И отец, и мать присутствовали на процессе. Их мысли и чувства двоились. Уже нельзя было объяснять мое поведение мальчишеской взбалмошностью, как в дни моей николаевской жизни в саду у Швиговского. Я был редактором газет, председателем Совета, имел имя как писатель. Старикам импонировало это. Мать заговаривала с защитниками, стараясь от них услышать еще и еще чтонибудь приятное по моему адресу. Во время моей речи, смысл которой не мог быть ей вполне ясен, мать бесшумно плакала. Она заплакала сильнее, когда два десятка защитников подходили ко мне Друг за другом с рукопожатиями. Один из адвокатов потребовал перед тем перерыва заседания, ссылаясь на общую взволнованность. Это был А. С. Зарудный. В правительстве Керенского он стал министром юстиции и держал меня в тюрьме по обвинению в государственной измене. Но это было через десять лет… В перерыве старики глядели на меня счастливыми глазами. Мать была уверена, что меня не только оправдают, но как-нибудь еще и отличат. Я убеждал ее, что надо готовиться к каторжным работам. Она испуганно и недоумевающе переводила глаза с меня на защитников, стараясь понять, как это может быть. Отец был бледен, молчалив, счастлив и убит в одно и то же время.

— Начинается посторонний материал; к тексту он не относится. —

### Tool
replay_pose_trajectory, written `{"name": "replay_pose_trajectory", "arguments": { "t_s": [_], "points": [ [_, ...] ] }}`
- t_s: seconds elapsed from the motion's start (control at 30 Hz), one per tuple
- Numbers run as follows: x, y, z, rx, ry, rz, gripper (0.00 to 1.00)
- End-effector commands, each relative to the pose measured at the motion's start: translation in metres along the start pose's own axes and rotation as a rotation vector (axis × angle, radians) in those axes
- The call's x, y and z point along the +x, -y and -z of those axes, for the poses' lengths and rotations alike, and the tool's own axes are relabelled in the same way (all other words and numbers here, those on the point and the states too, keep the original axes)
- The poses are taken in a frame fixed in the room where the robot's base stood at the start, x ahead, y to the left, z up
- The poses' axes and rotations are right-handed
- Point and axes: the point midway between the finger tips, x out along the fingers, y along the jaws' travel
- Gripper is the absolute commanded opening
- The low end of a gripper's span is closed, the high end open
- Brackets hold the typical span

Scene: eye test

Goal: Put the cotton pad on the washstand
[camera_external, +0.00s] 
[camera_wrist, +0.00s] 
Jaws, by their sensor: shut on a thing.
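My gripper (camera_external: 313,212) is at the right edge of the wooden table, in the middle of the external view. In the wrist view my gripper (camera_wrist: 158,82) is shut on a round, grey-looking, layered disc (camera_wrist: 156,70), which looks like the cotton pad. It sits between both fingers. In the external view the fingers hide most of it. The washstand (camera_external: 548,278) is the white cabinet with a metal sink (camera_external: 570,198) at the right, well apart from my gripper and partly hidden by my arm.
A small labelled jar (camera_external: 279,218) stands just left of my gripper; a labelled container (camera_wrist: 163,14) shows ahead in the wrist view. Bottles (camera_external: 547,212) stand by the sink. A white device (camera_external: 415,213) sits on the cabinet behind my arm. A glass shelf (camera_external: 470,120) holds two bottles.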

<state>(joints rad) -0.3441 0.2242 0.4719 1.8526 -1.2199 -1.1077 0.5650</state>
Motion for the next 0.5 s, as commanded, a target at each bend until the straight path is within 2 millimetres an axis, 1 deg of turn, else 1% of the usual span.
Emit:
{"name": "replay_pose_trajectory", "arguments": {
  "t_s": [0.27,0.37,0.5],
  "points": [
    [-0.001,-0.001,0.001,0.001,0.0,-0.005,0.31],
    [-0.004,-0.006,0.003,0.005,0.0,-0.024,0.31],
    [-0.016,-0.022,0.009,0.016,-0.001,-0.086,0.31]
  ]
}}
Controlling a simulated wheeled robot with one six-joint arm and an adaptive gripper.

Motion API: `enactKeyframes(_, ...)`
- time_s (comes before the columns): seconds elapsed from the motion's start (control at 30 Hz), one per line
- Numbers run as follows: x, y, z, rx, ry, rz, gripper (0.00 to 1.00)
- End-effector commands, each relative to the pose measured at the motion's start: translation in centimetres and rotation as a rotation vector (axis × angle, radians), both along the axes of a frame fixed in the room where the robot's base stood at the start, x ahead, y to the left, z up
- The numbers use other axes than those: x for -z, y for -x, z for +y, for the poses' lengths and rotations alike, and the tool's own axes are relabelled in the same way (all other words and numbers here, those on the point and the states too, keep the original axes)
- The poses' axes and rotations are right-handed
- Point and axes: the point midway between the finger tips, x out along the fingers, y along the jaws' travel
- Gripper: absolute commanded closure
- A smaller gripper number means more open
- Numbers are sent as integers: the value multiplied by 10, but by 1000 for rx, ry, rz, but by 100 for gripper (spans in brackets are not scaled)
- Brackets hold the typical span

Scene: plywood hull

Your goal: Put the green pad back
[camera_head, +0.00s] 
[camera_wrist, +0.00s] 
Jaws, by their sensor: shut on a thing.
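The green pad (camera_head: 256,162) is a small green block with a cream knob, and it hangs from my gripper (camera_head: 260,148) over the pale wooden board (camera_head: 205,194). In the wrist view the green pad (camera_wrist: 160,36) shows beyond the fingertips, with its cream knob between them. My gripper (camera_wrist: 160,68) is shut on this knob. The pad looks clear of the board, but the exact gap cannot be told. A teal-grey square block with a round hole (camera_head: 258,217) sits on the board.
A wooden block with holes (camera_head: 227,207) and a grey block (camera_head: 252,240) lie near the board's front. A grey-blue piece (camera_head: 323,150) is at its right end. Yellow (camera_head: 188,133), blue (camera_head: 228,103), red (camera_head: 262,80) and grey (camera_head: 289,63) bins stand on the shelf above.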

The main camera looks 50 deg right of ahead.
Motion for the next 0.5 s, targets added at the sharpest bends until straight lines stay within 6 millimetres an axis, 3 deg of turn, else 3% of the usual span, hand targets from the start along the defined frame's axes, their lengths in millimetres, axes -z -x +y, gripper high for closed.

Нас лишили всех гражданских прав и приговорили к ссылке на поселение. Это был сравнительно мягкий приговор. Мы ждали каторги. Но ссылка на поселение это совсем не та административная ссылка, которой я был подвергнут в первый раз. Ссылка на поселение была бессрочной, и всякая попытка побега каралась дополнительно тремя годами каторжных работ. Сорок пять плетей в добавление к каторжным работам были отменены за дватри года перед тем.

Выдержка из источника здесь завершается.